+++ Data lines +++
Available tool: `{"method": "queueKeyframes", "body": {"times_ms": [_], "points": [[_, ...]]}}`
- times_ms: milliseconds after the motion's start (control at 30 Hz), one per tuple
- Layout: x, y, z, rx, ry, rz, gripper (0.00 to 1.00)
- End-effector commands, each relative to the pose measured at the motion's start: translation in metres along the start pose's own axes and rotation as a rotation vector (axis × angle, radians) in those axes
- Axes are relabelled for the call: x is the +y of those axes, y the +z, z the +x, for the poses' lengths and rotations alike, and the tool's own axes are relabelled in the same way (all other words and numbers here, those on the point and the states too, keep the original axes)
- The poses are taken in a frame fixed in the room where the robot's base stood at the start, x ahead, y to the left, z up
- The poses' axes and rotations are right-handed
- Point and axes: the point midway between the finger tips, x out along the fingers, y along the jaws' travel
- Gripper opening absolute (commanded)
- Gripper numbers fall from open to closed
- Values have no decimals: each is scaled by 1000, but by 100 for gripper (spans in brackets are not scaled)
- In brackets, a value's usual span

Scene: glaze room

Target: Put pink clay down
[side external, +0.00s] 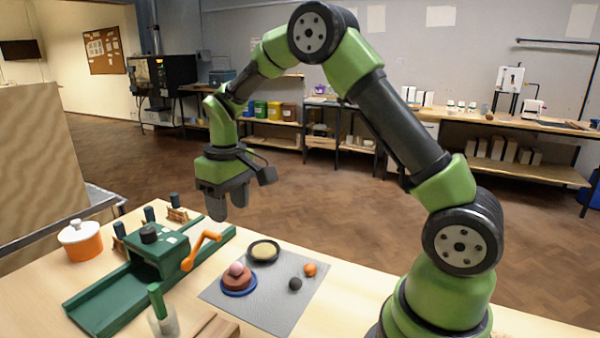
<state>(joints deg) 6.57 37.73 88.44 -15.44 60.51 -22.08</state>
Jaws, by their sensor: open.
+++
__What this task involves__.
Emit, unaltered, the lines from the top of the listing down through the line that holds "- Axes are relabelled"; emit nothing else.

__Task response__.
Available tool: `{"method": "queueKeyframes", "body": {"times_ms": [_], "points": [[_, ...]]}}`
- times_ms: milliseconds after the motion's start (control at 30 Hz), one per tuple
- Layout: x, y, z, rx, ry, rz, gripper (0.00 to 1.00)
- End-effector commands, each relative to the pose measured at the motion's start: translation in metres along the start pose's own axes and rotation as a rotation vector (axis × angle, radians) in those axes
- Axes are relabelled for the call: x is the +y of those axes, y the +z, z the +x, for the poses' lengths and rotations alike, and the tool's own axes are relabelled in the same way (all other words and numbers here, those on the point and the states too, keep the original axes)

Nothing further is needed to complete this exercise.